Eon executive James Higgins, who spent over thirty years at the James Bond production company, has died, his family have confirmed. He was 98.
Higgins began his career as a student salesman at MGM in 1951. His fist job posting was to Wales, where he sold films to workmen’s halls (leisure facilities for miners and their families.)
In the 1970s he worked for Paramount/Cinema International Corporation before becoming the head of distributor United International Pictures in the 1980s. During the 1990s he was president of what is now called the Film Distributors Association.
During the course of his distribution career Higgins was responsible for overseeing the U.K. releases of blockbusters including the “Indiana Jones” films, “Top Gun,” “Back to the Future,” “Jaws” and “Grease.”
“With the experience that I’ve had I can tell fairly well whether a film was going to be a big success or not and one tailored the advertising budgets and the number of prints that one had to one’s expectation,” he said of his successes.

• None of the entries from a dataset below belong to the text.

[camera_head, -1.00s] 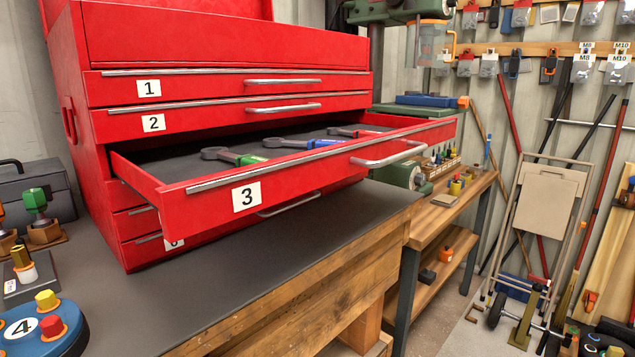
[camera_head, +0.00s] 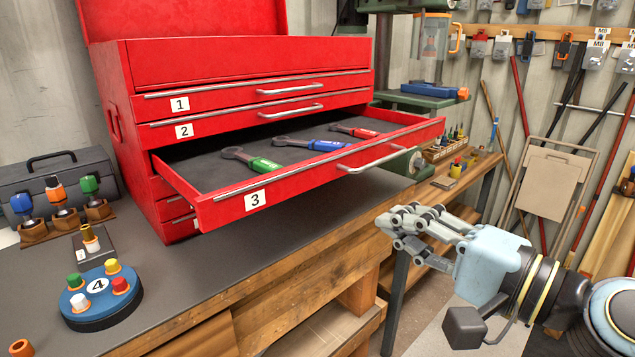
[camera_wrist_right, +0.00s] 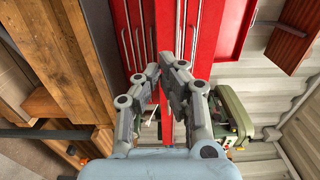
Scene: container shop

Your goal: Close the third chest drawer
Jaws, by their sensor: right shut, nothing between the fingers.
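The third drawer (camera_head: 322,170) of the red chest (camera_head: 245,62) is pulled far out in the head view. Its label reads 3 and its silver handle (camera_head: 372,158) is on the front, right of the middle. Green, blue and red wrenches lie inside it. My right gripper (camera_head: 388,222) is shut and empty, to the right of and below the drawer front, apart from it. In the right wrist view the gripper's fingers (camera_wrist_right: 168,72) point toward the red chest (camera_wrist_right: 205,30). My left gripper is not in view.
The chest stands on a dark-topped wooden workbench (camera_head: 250,260). A blue round stand (camera_head: 92,310) marked 4 and a grey toolbox (camera_head: 58,178) are at the left. A wooden side bench (camera_head: 452,185) is behind my right gripper. The air before the drawer is clear.

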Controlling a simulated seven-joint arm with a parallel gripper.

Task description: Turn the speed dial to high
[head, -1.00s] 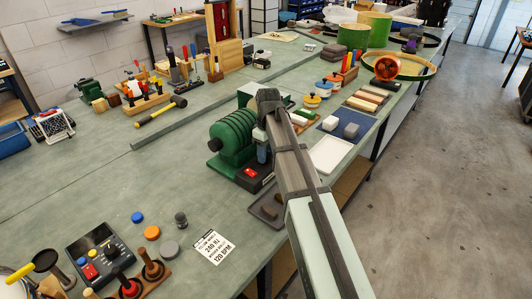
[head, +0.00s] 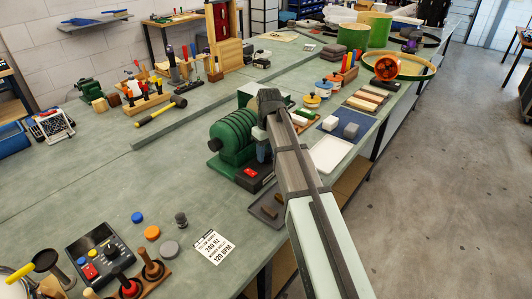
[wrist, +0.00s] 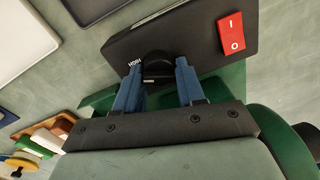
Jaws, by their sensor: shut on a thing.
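The black speed dial (wrist: 157,68) sits on the dark front panel (wrist: 190,45) of a green ribbed machine (head: 232,137). In the wrist view the white word HIGH is printed beside the dial, near my left finger. My gripper (wrist: 158,72) has blue fingers on both sides of the dial and is shut on it. The dial's pointer cannot be made out clearly. In the head view my gripper (head: 263,150) is at the machine's front, and my arm hides the dial.
A red rocker switch (wrist: 231,33) is on the same panel, to the right of the dial. A white tray (head: 331,154) and a dark tray (head: 267,208) lie near the bench edge. A printed card (head: 214,246) lies on the bench in front of the machine.

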Higgins then joined Eon, the production company behind the James Bond franchise, as well as Astoria Productions, Barbara Broccoli’s independent production company. He remained a director of both companies until his death, acting primarily in an executive and advisory capacity.
Over his lifetime, Higgins watched the film industry assaulted first by television (he described the launch of the BBC, followed by ITV in 1955, as having “a cumulatively disastrous effect on admissions for cinemas in this country) and then by the Internet.
In a 2012 interview he said he’d heard about “the end of cinema” numerous times over the course of his career but suggested it was unlikely. “It always remains that people enjoy seeing a film in the company of an audience and the reaction that you get from an audience,” Higgins said. “It’s a different sensation from just watching it on the television. That’s what keeps it going. And people want to go out.”
Higgins died at home on Oct. 1, leaving behind three children, seven grandchildren and three great-grandchildren.
“He will be greatly missed by us all and his many friends,” his family said in a statement.
A funeral will be held in Higgins’ hometown of Wokingham at the end of the month.
The family have requested that, in lieu of flowers, donations be made to the Film and TV Charity (formerly the Cinema & Television Benevolent Fund).